Work to be completed – Extract every line that contains the string "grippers".

Dataset excerpts –
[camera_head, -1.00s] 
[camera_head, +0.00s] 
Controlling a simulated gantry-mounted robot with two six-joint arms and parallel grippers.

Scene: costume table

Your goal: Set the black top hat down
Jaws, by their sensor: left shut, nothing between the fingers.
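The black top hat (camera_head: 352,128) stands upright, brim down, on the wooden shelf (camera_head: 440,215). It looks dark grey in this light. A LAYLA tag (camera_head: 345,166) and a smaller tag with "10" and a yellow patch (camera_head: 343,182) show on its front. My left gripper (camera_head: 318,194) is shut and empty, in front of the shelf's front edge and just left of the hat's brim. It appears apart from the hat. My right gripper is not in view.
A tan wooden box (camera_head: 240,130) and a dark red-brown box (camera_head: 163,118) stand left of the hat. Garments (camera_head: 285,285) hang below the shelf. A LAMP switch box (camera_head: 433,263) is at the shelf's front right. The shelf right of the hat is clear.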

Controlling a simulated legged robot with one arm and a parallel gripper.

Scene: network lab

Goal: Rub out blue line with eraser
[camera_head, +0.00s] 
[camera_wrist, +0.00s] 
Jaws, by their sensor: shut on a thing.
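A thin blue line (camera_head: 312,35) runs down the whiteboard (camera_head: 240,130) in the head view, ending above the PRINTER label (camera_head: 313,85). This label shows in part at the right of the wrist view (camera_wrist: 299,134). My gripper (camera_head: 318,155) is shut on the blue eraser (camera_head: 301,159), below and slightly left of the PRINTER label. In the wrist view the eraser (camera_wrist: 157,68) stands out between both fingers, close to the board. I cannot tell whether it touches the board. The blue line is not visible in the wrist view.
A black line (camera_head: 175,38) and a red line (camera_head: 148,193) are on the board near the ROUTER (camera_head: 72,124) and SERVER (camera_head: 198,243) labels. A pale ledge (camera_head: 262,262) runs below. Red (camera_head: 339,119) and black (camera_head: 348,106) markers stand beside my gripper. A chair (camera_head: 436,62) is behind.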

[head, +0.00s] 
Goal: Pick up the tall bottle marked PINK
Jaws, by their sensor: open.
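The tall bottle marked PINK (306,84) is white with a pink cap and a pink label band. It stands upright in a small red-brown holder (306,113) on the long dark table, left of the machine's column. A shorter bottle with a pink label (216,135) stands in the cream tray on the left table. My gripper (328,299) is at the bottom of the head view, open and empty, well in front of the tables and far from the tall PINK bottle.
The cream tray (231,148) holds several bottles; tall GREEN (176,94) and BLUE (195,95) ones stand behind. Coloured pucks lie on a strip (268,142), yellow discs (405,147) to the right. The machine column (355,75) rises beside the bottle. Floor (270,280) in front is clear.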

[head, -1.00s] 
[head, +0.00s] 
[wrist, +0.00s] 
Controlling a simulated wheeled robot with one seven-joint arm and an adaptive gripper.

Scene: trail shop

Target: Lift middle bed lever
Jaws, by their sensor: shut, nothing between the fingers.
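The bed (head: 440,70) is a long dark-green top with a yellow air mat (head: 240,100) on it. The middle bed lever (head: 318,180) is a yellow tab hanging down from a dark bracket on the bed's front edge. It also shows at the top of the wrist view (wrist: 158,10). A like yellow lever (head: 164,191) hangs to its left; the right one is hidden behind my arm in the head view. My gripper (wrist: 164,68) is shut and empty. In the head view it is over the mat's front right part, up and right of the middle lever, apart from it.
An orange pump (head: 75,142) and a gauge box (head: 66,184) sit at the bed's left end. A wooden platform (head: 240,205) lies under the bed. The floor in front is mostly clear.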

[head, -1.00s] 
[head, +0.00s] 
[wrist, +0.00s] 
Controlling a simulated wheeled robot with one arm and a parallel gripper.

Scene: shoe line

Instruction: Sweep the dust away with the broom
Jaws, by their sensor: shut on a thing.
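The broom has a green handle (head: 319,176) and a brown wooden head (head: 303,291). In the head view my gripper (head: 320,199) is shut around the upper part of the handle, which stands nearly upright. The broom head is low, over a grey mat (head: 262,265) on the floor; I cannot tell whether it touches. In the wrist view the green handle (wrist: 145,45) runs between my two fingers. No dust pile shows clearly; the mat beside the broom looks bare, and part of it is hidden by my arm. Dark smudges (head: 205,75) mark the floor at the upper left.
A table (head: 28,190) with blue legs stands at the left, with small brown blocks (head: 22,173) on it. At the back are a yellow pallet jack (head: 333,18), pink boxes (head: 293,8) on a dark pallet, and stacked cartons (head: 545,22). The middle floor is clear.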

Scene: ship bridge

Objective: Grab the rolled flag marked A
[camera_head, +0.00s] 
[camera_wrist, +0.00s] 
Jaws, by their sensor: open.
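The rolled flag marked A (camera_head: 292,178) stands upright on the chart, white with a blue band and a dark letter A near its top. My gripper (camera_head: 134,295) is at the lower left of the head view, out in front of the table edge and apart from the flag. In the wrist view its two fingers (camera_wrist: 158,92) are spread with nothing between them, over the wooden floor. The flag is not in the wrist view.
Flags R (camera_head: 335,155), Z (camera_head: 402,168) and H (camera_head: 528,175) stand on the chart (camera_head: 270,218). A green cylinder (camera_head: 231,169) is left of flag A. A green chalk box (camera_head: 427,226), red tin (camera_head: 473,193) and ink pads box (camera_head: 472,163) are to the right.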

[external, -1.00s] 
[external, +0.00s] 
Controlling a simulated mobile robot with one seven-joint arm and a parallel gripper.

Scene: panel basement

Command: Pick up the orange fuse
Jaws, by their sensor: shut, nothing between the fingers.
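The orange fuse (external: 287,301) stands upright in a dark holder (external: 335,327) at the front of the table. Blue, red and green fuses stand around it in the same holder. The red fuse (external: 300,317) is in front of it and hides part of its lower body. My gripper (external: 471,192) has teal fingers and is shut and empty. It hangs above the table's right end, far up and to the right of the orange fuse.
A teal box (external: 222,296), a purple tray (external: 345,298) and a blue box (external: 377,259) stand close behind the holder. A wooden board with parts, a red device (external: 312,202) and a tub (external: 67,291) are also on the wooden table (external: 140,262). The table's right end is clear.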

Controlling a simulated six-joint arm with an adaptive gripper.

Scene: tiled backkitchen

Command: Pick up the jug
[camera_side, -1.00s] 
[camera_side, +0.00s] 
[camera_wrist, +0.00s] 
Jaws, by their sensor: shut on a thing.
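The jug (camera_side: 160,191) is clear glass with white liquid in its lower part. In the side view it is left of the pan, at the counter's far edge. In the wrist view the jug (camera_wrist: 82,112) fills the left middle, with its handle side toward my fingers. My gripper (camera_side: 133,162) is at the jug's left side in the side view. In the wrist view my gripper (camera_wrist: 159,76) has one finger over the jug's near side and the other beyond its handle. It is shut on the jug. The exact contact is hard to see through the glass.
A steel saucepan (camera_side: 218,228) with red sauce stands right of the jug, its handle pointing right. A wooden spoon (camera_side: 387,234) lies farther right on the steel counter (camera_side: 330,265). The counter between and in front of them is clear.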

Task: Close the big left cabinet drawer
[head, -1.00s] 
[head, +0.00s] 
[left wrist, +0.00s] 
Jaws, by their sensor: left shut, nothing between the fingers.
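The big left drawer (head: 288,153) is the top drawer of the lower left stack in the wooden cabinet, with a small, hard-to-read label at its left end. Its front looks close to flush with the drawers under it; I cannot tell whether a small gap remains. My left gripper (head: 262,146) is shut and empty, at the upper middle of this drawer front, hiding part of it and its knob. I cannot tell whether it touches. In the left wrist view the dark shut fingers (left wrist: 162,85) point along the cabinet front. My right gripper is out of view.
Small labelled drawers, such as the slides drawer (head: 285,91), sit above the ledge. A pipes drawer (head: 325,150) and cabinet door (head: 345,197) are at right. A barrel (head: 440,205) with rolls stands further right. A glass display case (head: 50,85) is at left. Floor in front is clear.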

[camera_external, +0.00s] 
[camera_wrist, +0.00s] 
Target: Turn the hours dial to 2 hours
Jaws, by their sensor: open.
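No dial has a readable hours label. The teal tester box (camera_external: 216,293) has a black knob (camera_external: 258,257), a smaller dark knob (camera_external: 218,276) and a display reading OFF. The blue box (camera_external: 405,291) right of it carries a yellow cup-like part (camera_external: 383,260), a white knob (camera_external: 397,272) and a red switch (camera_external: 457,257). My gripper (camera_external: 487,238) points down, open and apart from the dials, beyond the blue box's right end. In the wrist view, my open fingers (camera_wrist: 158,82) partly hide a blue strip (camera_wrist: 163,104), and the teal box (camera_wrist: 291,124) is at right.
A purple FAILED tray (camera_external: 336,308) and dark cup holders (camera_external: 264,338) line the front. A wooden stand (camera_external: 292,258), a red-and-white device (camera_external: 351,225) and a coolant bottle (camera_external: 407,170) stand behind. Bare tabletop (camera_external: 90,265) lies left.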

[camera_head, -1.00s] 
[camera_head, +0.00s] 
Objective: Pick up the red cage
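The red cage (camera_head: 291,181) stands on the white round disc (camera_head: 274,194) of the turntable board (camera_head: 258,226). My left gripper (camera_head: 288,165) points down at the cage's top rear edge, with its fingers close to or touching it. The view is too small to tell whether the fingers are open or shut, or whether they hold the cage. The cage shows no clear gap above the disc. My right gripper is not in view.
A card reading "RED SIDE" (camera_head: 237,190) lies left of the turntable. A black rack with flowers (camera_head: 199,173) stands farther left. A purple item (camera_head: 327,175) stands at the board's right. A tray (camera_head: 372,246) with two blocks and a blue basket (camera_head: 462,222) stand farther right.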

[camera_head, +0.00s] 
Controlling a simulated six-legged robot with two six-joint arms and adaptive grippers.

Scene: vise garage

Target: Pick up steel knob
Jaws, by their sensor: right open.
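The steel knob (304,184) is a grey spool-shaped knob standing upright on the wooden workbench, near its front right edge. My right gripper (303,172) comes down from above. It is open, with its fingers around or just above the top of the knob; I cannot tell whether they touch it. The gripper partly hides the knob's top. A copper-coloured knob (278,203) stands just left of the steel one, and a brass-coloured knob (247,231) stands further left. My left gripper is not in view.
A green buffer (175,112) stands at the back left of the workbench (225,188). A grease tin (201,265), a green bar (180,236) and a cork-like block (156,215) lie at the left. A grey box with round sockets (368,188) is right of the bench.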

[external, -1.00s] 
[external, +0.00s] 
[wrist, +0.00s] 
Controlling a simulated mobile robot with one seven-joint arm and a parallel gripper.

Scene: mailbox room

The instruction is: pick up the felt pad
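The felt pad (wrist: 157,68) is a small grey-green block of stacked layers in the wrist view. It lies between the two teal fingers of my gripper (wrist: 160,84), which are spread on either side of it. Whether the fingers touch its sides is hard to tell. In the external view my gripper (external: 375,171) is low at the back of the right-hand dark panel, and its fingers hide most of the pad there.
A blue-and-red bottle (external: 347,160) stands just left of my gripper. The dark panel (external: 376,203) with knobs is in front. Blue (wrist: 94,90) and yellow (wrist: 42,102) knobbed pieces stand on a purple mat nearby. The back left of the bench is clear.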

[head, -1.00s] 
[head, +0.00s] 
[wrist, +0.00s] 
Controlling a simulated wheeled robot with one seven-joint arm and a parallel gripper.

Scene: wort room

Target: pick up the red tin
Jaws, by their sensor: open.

Exercise response –
Controlling a simulated gantry-mounted robot with two six-joint arms and parallel grippers.
Controlling a simulated six-legged robot with two six-joint arms and adaptive grippers.

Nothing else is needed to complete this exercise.